Schenkungen wollen wohlüberlegt sein
Stefan Reinhard führt aus: «Zum einen sollten Schenkungen und Erbvorbezüge auf die Vorsorgesituation abgestimmt werden. Erblassende müssen sich gut überlegen, ob sie auch wirklich über genügend finanzielle Mittel verfügen, um den gewohnten Lebensstandard im Alter aufrecht zu erhalten. Insbesondere die Pflegekosten werden dabei häufig unterschätzt. Auch kann ein Erbvorbezug dazu führen, dass der Anspruch auf Ergänzungsleistungen wegfällt oder diese zumindest gekürzt werden. So kann die Schenkung schnell zum Bumerang werden. Zum anderen ist das Konfliktpotenzial bei Erbschaften grundsätzlich hoch – und bei Schenkungen oder Erbvorbezügen erst recht. Der Grund: Zuwendungen zu Lebzeiten an direkte Nachkommen sind ausgleichspflichtig. Das bedeutet, dass sie ans Erbe angerechnet und bei der Verteilung der Vermögenswerte wieder ausgeglichen werden müssen. Allerdings lassen sich Kinder auch von der Ausgleichspflicht befreien. Diese Regeln und mögliche Ausnahmen können leicht zu Streitigkeiten führen.»

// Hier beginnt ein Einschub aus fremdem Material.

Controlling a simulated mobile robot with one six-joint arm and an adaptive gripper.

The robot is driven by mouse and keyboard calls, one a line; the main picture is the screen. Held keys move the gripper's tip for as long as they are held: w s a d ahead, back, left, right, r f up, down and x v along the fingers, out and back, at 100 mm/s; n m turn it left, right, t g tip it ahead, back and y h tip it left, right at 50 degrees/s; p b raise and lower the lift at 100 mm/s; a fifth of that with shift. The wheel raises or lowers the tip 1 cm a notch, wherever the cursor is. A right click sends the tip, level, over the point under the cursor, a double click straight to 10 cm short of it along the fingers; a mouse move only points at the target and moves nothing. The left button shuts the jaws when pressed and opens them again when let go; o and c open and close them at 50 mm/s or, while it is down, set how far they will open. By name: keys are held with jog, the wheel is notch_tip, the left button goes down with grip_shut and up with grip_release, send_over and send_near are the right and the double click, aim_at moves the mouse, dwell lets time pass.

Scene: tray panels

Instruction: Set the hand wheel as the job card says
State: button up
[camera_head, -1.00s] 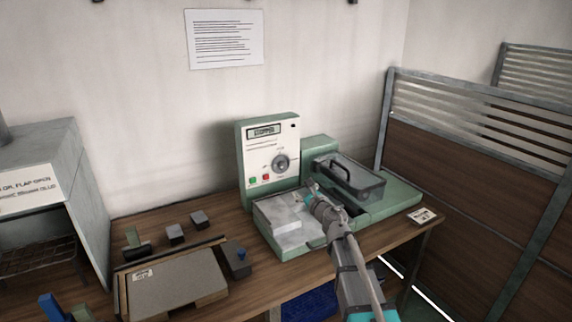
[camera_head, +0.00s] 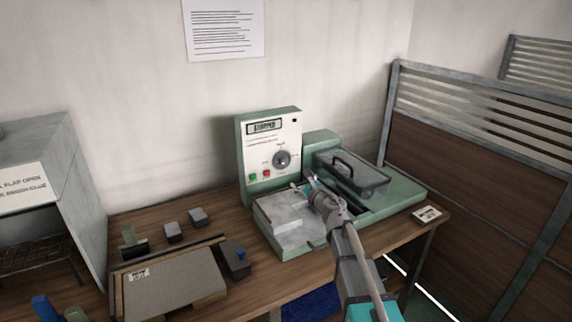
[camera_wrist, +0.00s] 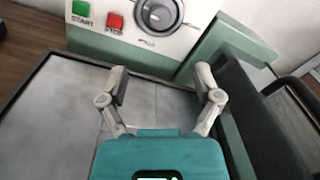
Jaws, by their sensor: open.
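The round grey dial, which looks like the hand wheel (camera_head: 281,159), is on the white front panel of the green machine (camera_head: 245,160). In the wrist view the wheel (camera_wrist: 158,14) is cut off by the top edge, and its marks are too small to read. My gripper (camera_head: 306,186) is open and empty, in front of and below the wheel, over the machine's pale bed. In the wrist view its two fingers (camera_wrist: 161,78) stand wide apart, with the wheel beyond them. A small card (camera_head: 427,214), possibly the job card, lies at the table's right end, its text unreadable.
A green START button (camera_wrist: 81,8) and a red STOP button (camera_wrist: 115,22) sit left of the wheel. A grey board (camera_head: 175,287) and small blocks (camera_head: 197,217) lie on the left of the table.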

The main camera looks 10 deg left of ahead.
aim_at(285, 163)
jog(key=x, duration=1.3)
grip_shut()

Schriftliche Vereinbarungen verhindern Konflikte
Hinzu kommt, dass es verschiedenste Optionen gibt, sein Geld schon zu Lebzeiten weiterzugeben: Bei einem Erbvorbezug hat sich die beschenkte Person das Erhaltene am späteren Erbe anrechnen zu lassen. Eine nicht ausgleichungspflichtige Schenkung wird hingegen in der späteren Erbteilung nicht mehr berücksichtigt, solange die Pflichtteile von weiteren Erben gewahrt bleiben. Daneben gibt es weitere Alternativen wie die gemischte Schenkung oder das Darlehen.
«Eine professionelle Beratung hilft, die optimale Lösung für das eigene Schenkungsvorhaben zu finden. Unter Beizug von Fachpersonen lässt sich vor allem auch die rechtliche Situation klar regeln. Zwar ist eine schriftliche Vereinbarung bei Erbvorbezügen und Schenkungen nicht immer vorgeschrieben. Dennoch sollten Zuwendungen zu Lebzeiten in jedem Fall schriftlich festgehalten werden. So lassen sich spätere Konflikte unter den Erben vermeiden», rät Stefan Reinhard.
Dieser Beitrag wurde aktualisiert. Ursprüngliche Veröffentlichung am 19. April 2023.